**THE PROBLEM**
Your answer should consist only of the lines below from the one with "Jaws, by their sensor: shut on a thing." through the one with "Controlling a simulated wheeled", copied exactly.

**STORED DATA**
▼▼▼

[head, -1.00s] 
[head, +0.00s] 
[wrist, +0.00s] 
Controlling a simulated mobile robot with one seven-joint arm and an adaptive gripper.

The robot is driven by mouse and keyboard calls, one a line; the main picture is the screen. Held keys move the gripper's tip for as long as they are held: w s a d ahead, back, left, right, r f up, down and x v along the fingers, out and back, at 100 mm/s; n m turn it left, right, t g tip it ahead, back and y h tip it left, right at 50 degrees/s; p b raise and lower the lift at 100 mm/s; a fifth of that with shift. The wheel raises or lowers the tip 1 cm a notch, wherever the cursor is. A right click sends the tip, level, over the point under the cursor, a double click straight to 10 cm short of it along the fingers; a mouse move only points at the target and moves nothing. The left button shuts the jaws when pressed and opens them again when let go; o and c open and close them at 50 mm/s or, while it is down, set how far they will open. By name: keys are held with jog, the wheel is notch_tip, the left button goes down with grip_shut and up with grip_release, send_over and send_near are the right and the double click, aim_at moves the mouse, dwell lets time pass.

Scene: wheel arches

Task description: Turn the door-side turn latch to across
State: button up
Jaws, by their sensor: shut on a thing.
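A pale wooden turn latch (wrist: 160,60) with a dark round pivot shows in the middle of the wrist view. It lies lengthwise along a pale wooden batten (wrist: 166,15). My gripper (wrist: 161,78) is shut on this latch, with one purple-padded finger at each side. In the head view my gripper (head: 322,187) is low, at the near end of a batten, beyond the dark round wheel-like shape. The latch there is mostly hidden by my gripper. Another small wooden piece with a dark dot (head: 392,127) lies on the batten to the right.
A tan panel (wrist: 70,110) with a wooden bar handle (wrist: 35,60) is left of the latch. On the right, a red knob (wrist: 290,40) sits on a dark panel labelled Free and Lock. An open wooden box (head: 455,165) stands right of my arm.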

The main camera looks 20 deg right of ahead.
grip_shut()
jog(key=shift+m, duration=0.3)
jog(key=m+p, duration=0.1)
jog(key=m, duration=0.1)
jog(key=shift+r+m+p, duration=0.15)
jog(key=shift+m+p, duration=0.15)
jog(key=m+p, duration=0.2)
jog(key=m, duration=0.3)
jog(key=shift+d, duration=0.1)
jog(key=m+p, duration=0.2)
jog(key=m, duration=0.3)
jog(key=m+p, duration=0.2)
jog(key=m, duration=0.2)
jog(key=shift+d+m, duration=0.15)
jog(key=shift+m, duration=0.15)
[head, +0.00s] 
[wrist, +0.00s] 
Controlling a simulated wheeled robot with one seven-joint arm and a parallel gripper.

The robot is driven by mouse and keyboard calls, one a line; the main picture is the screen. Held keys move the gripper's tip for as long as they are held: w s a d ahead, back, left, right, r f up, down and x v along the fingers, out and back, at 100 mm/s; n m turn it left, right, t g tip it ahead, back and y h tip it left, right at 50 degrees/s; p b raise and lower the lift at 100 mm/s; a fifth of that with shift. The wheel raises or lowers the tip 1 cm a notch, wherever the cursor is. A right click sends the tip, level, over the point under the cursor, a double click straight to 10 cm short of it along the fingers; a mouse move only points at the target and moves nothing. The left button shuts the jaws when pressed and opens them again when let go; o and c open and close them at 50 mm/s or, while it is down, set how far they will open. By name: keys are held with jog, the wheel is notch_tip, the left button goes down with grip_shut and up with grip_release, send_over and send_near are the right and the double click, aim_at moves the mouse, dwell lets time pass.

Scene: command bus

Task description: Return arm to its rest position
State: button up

▲▲▲

**RESPONSE**
Jaws, by their sensor: shut on a thing.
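A pale wooden turn latch (wrist: 160,60) with a dark round pivot shows in the middle of the wrist view. It lies lengthwise along a pale wooden batten (wrist: 166,15). My gripper (wrist: 161,78) is shut on this latch, with one purple-padded finger at each side. In the head view my gripper (head: 322,187) is low, at the near end of a batten, beyond the dark round wheel-like shape. The latch there is mostly hidden by my gripper. Another small wooden piece with a dark dot (head: 392,127) lies on the batten to the right.
A tan panel (wrist: 70,110) with a wooden bar handle (wrist: 35,60) is left of the latch. On the right, a red knob (wrist: 290,40) sits on a dark panel labelled Free and Lock. An open wooden box (head: 455,165) stands right of my arm.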

The main camera looks 20 deg right of ahead.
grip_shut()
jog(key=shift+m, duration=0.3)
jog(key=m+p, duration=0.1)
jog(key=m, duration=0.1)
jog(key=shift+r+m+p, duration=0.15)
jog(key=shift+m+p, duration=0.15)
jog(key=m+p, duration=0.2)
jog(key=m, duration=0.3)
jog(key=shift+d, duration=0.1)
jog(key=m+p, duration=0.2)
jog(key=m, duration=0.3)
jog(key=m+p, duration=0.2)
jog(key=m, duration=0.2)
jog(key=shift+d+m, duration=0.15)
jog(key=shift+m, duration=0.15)
[head, +0.00s] 
[wrist, +0.00s] 
Controlling a simulated wheeled robot with one seven-joint arm and a parallel gripper.

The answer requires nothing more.